The company said a four-well drilling program targeting the lower TMS "A" Sand would begin early this month. Aresco's newly acquired acreage covers 11 prospect areas containing up to 47 drilling locations across 20,000 acres in Louisiana and Mississippi. The seller was not disclosed.
All four wells are planned to be drilled, completed and on production by the middle of the second quarter. The four prospective wells are positioned on-trend and are surrounded by 10 Lower TMS productive fields. The cumulative recovery for these fields has totaled 114 Bcf of gas and 18.3 million bbl of oil since their earliest discovery in 1981, Aresco said.
"With the current oil and gas price downturn, we have been able to step up as an alternate funding source to help support continued development," said Brandon Laxton, president of Aresco LP and Aresco Operating Co. "This has allowed us the opportunity to offer premium drilling positions and attractive return potential to our team of private capital partners."

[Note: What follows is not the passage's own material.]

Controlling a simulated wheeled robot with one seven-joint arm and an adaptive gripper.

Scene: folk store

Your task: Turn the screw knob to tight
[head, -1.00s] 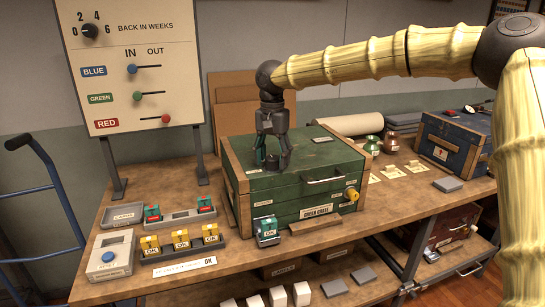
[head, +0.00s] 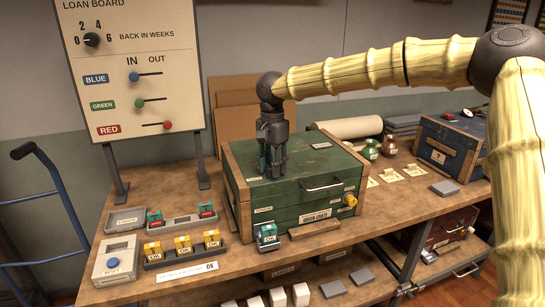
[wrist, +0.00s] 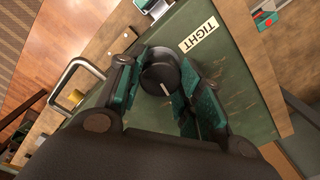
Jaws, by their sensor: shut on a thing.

Aresco's four-well program follows a "successful" Massive Tuscaloosa Sands project in West Baton Rouge Parish, LA. "Located just south of Aresco's newly acquired acreage, the project's flow test results, as well as its reserve analysis, have greatly exceeded estimates outlined prior to moving into the project earlier this year," the company said.
Aresco is also active in conventional and unconventional oil plays throughout Texas, Oklahoma and New Mexico.
Meanwhile, TMS pioneer Goodrich Petroleum Corp. is struggling in the low commodity price environment. It recently suspended some dividend payments. Goodrich shares have been threatened with delisting from the New York Stock Exchange; however, the exchange has accepted the company's plan to continue its listing (see Shale Daily, Dec. 1).
During a third quarter earnings conference call in early November, Goodrich COO Robert Turnham said the company has more than 300,000 acres in the TMS. "...[W]e continue to be enthused and convinced of the play and look forward to restarting development once oil prices recover with a sufficient price," he said. "We and our peers have established a core area where wells are very consistent..."
Goodrich was not the seller in the Aresco transaction, Turnham said.